John Szarkowski
[Curator, critic, historian, and photographer, b. 1925, Ashland, Wisconsin, d. 2007, Pittsfield, Massachusetts.]

 Photography is a contest between a photographer and the presumptions of approximate and habitual seeing. The contest can be held anywhere... 
 Photography has learned about its nature not only from its great masters, but also from the simple and radical works of photographers of modest aspiration and small renown. 
 What’s happening is that people are making a billion photographs a year of their cats, frequently with the cats wearing costumes. Do you think I should be doing shows of cat photography? 
 I am not especially interested in anonymous photography, or avant-garde photography, or in straight, crooked, or any other subspecific category; I am interested in the entire, indivisible hairy beast—because in the real world, where photographs are made, these subspecies, or races, interbreed shamelessly and continually. (2006) 
 The basic effect of modern mass media on photography has been to erode the creative independence and the accountability of the photographer who has worked for them. (1967) 
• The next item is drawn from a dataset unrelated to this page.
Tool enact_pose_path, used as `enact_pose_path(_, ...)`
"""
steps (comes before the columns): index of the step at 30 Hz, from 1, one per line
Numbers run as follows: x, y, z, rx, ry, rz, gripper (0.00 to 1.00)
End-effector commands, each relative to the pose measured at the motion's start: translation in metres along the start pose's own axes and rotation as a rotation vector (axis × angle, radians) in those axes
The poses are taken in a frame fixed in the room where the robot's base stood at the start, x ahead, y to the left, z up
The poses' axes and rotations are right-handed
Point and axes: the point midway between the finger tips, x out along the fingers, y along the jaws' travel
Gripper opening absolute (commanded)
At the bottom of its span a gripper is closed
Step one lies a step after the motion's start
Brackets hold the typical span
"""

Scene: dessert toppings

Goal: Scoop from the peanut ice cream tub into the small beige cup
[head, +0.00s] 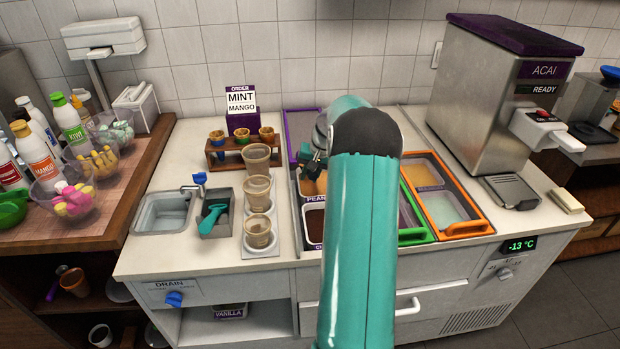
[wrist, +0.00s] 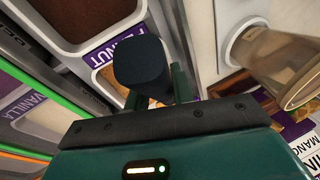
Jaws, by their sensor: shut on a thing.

 [Snapshots were] pure and unadulterated photographs, and sometimes they hinted at the existence of visual truths that had escaped all other systems of detection. 
 Photography was not invented to serve a clearly understood function. There was in fact widespread uncertainty, even among its inventors, as to what it might be good for. 
 Photography’s central sense of purpose and aesthetic: the precise and lucid description of significant fact.